Individual Course Reviews

Course Name/Rating:

Español Avanzado 2

Course Department: Español
Instructor: Alexandra
Instruction Language: Español
Comments: The professor seemed ill-tempered, which didn't mesh well with my overly curious and skeptical mindset. I need to have a reason and good explanation to really grasp material and she was unwilling to take the time to give me that. The class was small so it wasn't a matter for individual attention. I would tell her I am having trouble but she would dismiss my comment and proceed forward. I even tried talking with her after class, but she refused as she preferred to meet with the other professors for coffee instead. All my classes were challenging, but usually the professors were willing to give me some extra instruction when I was struggling or at least provide an extra resource to teach myself.
Credit Transfer Issues:
Course Name/Rating:

Redacción Avanzado

Course Department: Español
Instructor: Soledad
Instruction Language: Español
Comments: I really loved this class. We dove deeper into grammatical concepts and examined their uses.
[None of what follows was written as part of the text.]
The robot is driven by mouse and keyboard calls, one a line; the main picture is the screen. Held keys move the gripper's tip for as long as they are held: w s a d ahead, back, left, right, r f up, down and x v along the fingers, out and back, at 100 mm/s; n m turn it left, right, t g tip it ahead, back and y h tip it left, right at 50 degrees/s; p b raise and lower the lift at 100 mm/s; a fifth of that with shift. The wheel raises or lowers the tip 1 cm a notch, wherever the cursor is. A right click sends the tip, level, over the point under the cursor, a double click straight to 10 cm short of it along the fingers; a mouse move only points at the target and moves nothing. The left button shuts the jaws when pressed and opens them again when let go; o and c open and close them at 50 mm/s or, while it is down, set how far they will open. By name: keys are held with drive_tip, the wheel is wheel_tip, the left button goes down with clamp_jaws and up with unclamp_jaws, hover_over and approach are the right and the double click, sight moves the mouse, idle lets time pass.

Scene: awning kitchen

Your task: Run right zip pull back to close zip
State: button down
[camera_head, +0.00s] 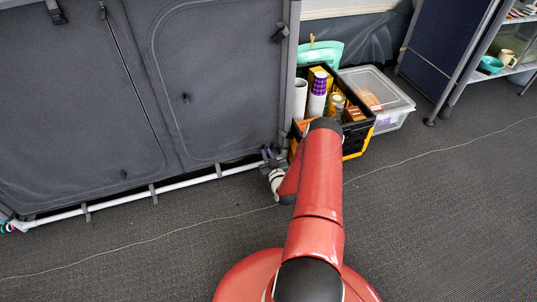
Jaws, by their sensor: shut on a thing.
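A dark grey fabric cupboard front fills the left of the head view. Its right panel (222,80) has a curved zip seam (156,62) along its left side and lower edge. The panel hangs flat, and I cannot tell how much of the zip is closed. My gripper (268,156) is at the panel's lower right corner, just above the white bottom rail (160,191). It is shut on something small there, which appears to be the right zip pull. The pull itself is hidden or too small to make out.
A black and yellow crate (357,143) of packets and rolls stands close right of my gripper, with a clear lidded box (391,122) beside it. A shelf unit (440,45) stands at the upper right. A thin pale cable (130,246) crosses the otherwise open carpet.

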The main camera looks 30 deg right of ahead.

Then later we would right essays in spanish to practice these different techniques. We examined the use of the language to greatly improve proficiency (ex. when to use scared versus terrified). This was my last class of the semester, but definitely my favorite. I really love writing and studying the significance of a language because then you can get an insight into the language, culture and even psyche of the people who speak it.